As a congressman of faith, Mike Johnson is hardly alone. Like the new Republican speaker, 88 percent of House members called themselves Christian at the start of the 118th Congress. Like him, a majority are Protestants. Breaking it down further, Johnson is one of 57 Baptists, making it the second largest denomination in the House, behind the 122 Catholics.

Despite Christianity’s numerical advantage in Congress, Johnson has argued repeatedly that his religion is under nationwide attack by, as he put it in one 2006 op-ed, a “sprawling alliance of anti-God enthusiasts [that] has proven frighteningly efficient at remaking America in their own brutal, dehumanizing image.”

As a congressman of no faith, Jared Huffman is very much alone. He calls himself a humanist and is the only out apostate in Congress. “I’ve got to speak for the majority of Americans who actually aren’t churchgoing devout believers,” the California Democrat said. “That’s a heavy burden.”

So, when Huffman heard that Johnson believed that “very often religious viewpoints, specifically Christian viewpoints, are censored and silenced,” he chuckled ruefully.

“It’s laughable to anyone who’s not in their little echo chamber,” said Huffman. “It is the biggest fiction you could concoct.”

As much as the religious right has reveled in the good news of Johnson’s sudden rise, secularists like Huffman have worried it will deepen America’s already divisive culture wars.

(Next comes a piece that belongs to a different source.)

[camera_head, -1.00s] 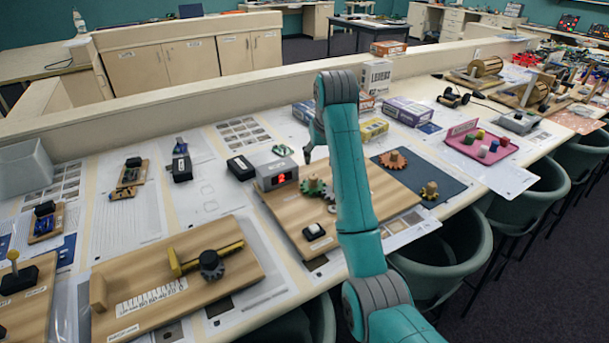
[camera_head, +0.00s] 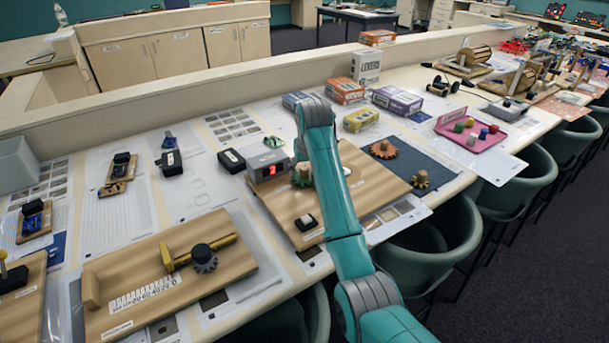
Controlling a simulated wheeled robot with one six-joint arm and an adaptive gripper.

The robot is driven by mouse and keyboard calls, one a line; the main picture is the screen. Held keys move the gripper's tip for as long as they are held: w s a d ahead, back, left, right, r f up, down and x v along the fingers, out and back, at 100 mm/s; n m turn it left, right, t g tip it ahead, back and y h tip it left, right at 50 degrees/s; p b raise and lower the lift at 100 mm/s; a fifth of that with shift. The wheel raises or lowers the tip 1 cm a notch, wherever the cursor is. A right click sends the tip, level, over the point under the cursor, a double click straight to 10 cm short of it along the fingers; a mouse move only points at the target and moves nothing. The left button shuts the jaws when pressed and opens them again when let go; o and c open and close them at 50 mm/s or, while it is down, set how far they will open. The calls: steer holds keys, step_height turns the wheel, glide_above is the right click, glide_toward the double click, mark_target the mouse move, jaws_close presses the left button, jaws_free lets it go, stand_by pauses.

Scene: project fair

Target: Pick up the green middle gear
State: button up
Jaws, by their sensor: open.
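The green middle gear (camera_head: 299,182) sits on a wooden board (camera_head: 368,180) in the middle of the table. A light wooden hub stands on its top. My teal arm crosses in front of the gear's right side and hides part of it. My gripper is hidden behind my own arm, so its fingers and its distance from the gear cannot be seen.
A white-topped switch (camera_head: 306,222) is on the board's front. An orange-brown gear (camera_head: 383,149) and an olive gear (camera_head: 420,181) lie on a dark mat to the right. Small boxes stand behind.

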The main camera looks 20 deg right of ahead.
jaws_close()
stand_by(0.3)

“There are all kinds of universal values that we ought to be working together on,” Huffman said, adding that he sees eye-to-eye with other deeply religious members, like Missouri Democrat and United Methodist pastor Emanuel Cleaver II. “You could just read the Beatitudes and develop a pretty good list.”

“Where it breaks down is this tortured culture war that becomes a religious war for many of these guys,” he added. “Anytime you start trying to impose your religion on others, through the law and through our public institutions, that’s just a red line. And there’s no room for compromise on that.”

Johnson has often professed that his faith not only informs his politics, but is indivisible from them. “It is what you are — you can’t separate it,” he said on his podcast last year. “There is not a distinction or dichotomy between your ‘religion and your religious life’ and the rest of your life. It is all one.”

And in his first interview after winning the speaker’s gavel, Fox News’ Sean Hannity asked Johnson where he stood on the issues. “Well, go pick up a Bible off your shelf and read it,” Johnson said. “That’s my worldview.”

Instead of the partisan fire and brimstone that often marks speeches on the House floor, Johnson used his inaugural remarks as the new speaker to acknowledge “that we live in a time of bitter partisanship.”

“We have to sacrifice sometimes our preferences because that’s what is necessary in a legislative body,” he said. “But we will defend our core principles to the end.”

What worries secularists like Huffman is whether Johnson’s “core principles” place fealty to his interpretation of the Bible above the Constitution; that the new speaker wants to “remake our government into a biblical Republic.”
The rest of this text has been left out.